The University of California at Los Angeles has stopped posting copyrighted videos on course Web sites after complaints from an educational-media trade group, leaving other colleges worried about repercussions.

The Association for Information and Media Equipment contacted the university in the fall, alleging that it had violated copyright laws by letting instructors use the videos, which were accessible only to students then enrolled in specific courses. The university temporarily stopped using online videos beginning this semester and is negotiating with the trade group.

Current copyright laws allow “fair use” exceptions for teaching and research, and one specific exception in copyright law lets instructors use legally made audiovisual material in face-to-face teaching activities. The university argues that posting the material to password-protected sites falls under these exceptions and that technology is “a critical component of our instructional mission here and at a lot of other universities,” according to a spokesman, Phil Hampton.

But Allen Dohra, president of AIME, said posting those videos isn’t protected and hurts the people who produce them. Mr. Dohra said his organization had three other institutions it needed to look into, although he declined to give their names.

“Every time there is a format change, the film producer has to make large capital expenditures to bring his collection up to date,” Mr. Dohra said. “The customers want our product, enough of them prove that by stealing it, but they seem to have a problem with the companies recovering those capital expenditures. That is exactly the case in the UCLA matter.”

The university could also cite the Teach Act, which allows limited use of copyrighted materials for online education, said Steven J. McDonald, general counsel for the Rhode Island School of Design. Mr. McDonald said that although the act constricts how much of a video can be posted, institutions could argue that using 100 percent of the video is necessary for the course. Mr. Dohra disputes the applicability of the Teach Act, in part because UCLA used some full-length films.

Steven L. Worona, director of policy and networking programs at Educause, said the higher-education-technology organization had already fielded calls from universities concerned by the UCLA case. He said institutions should wait to see what happens at UCLA before they take any action.

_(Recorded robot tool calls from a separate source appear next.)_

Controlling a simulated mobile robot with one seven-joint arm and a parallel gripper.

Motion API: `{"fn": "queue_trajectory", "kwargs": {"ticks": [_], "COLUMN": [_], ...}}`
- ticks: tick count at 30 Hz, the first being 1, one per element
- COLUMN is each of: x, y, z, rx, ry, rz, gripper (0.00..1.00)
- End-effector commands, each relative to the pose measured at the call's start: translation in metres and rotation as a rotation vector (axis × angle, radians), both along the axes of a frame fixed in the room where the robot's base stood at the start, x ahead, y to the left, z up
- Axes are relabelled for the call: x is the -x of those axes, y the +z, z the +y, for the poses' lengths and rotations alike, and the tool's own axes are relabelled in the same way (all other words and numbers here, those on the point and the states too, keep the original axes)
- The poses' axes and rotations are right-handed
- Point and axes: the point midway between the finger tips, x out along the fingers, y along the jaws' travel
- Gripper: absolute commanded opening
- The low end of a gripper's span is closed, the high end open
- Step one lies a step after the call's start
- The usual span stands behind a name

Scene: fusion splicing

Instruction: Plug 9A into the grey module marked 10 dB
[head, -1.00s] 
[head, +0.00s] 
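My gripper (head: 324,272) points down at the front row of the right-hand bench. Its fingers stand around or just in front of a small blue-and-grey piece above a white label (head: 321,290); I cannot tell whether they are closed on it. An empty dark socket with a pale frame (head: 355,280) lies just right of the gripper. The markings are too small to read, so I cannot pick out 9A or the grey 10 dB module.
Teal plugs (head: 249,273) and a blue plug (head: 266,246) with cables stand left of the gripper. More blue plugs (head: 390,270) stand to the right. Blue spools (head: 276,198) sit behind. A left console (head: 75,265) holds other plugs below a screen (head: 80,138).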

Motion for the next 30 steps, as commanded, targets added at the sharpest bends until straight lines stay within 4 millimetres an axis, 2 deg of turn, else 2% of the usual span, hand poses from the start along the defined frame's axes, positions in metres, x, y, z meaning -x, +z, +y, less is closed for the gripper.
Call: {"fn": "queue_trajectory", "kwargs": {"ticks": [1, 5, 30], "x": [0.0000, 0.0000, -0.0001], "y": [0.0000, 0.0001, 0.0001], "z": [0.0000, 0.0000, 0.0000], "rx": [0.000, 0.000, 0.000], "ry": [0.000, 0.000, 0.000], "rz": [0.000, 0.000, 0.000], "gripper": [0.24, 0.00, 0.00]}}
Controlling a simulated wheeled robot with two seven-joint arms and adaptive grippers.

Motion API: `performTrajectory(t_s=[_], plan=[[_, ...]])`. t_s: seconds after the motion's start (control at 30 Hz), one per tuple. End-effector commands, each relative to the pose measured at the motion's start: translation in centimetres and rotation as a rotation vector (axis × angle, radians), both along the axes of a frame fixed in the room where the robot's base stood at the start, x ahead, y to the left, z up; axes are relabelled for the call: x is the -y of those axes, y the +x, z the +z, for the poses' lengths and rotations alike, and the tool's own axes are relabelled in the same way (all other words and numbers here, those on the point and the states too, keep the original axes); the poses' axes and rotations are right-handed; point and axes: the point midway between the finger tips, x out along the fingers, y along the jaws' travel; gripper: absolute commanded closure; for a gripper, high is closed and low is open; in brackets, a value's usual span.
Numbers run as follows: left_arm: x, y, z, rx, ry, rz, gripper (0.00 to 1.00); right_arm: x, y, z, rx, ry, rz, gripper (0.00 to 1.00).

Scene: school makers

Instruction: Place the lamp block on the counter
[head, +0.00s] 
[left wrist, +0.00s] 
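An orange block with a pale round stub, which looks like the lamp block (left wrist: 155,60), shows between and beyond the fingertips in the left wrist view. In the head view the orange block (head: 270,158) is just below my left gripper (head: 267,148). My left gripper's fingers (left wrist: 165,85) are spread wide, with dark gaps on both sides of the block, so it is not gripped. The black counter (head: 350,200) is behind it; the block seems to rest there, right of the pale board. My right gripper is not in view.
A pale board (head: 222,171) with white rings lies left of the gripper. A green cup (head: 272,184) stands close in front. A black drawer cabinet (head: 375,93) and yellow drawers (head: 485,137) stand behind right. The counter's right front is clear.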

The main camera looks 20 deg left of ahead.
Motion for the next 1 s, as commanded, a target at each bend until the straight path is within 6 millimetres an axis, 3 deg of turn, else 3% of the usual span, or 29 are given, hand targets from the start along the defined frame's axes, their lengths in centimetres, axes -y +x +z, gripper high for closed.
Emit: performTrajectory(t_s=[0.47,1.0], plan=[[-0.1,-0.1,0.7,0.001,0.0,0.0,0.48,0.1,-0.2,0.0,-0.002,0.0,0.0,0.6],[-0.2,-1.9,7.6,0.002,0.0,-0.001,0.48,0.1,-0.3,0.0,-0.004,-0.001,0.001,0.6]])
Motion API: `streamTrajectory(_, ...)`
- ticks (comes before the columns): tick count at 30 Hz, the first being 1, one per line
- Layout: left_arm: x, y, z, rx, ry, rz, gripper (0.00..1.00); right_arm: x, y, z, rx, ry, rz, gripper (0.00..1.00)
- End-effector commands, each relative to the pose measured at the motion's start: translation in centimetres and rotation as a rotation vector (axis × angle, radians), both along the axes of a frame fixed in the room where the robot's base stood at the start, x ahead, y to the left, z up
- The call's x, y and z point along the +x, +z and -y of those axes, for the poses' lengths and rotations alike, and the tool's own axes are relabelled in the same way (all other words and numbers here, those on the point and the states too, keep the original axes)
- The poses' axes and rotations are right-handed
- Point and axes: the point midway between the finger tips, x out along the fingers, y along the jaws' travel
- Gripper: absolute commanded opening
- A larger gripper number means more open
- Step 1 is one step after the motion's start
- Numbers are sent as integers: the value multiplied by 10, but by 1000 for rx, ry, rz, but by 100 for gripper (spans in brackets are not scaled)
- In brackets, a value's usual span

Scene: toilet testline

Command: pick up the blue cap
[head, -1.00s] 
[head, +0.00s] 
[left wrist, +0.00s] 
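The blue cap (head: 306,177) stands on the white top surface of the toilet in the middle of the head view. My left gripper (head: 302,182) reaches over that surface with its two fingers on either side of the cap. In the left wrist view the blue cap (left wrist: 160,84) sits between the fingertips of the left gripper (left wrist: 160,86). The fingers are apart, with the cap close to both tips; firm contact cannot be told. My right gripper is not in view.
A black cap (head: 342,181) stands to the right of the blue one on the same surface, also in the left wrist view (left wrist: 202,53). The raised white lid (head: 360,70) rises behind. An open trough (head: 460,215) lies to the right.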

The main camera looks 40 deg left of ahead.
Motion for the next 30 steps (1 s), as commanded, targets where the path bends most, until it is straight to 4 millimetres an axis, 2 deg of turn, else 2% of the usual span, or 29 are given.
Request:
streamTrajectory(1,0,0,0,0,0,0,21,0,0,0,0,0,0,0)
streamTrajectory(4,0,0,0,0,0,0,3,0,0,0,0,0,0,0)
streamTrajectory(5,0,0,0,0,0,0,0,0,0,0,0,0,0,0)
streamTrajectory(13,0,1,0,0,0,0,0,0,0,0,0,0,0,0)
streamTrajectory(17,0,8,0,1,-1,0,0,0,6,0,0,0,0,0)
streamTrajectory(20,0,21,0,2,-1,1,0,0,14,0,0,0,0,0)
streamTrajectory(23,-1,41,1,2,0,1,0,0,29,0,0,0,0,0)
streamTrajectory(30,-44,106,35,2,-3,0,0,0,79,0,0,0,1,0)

Mr. Worona said that posting class materials online was fairly common in higher education and that stopping institutions from posting online without paying more money could have broad implications.

“If it becomes a requirement nationwide for streaming media to be limited to face-to-face synchronous presentation, it will be more expensive for campuses, more expensive for students, and lose many of the benefits that digital networking offers to classroom instruction,” he said.

Patricia Aufderheide, director of American University’s Center for Social Media, disagrees with what she says is UCLA’s decision to negotiate instead of fight, but understands why the institution did that. Universities have not joined together to find a way to deal with similar claims from media companies, she said.

Ms. Aufderheide, a professor of film and media studies who uses film clips for all of her classes, worries about challenges to universities’ ability to post videos.

“I think this is something that really sends chills down your spine as a teacher,” she said.

Instructors at UCLA are finding alternatives to using copyrighted videos online, said Robin L. Garrell, a chemistry professor and chair of the Academic Senate there. Some tell students to use Netflix or Amazon for movies, and others have modified their curricula based on what material is easily available.

Ms. Garrell and Patricia O’Donnell, manager of the university’s Instructional Media Collection and Services, declined to give their opinions on the case. But Ms. O’Donnell did say that the discussion about posting videos has been beneficial.

“I think it’s definitely on everyone’s mind,” Ms. O’Donnell said. “I think the challenge [by AIME] has just sort of brought it to the forefront.”

Mr. Dohra said he felt that his group had been accused of bullying the university, and that a number of professors and librarians had been unfairly critical in online comments.

“The copyright laws were attacked as antiquated, and AIME was castigated for standing up for its members’ rights,” Mr. Dohra said. “I find it all strange, especially coming from those who should consider intellectual-property rights the most sacred of rights.”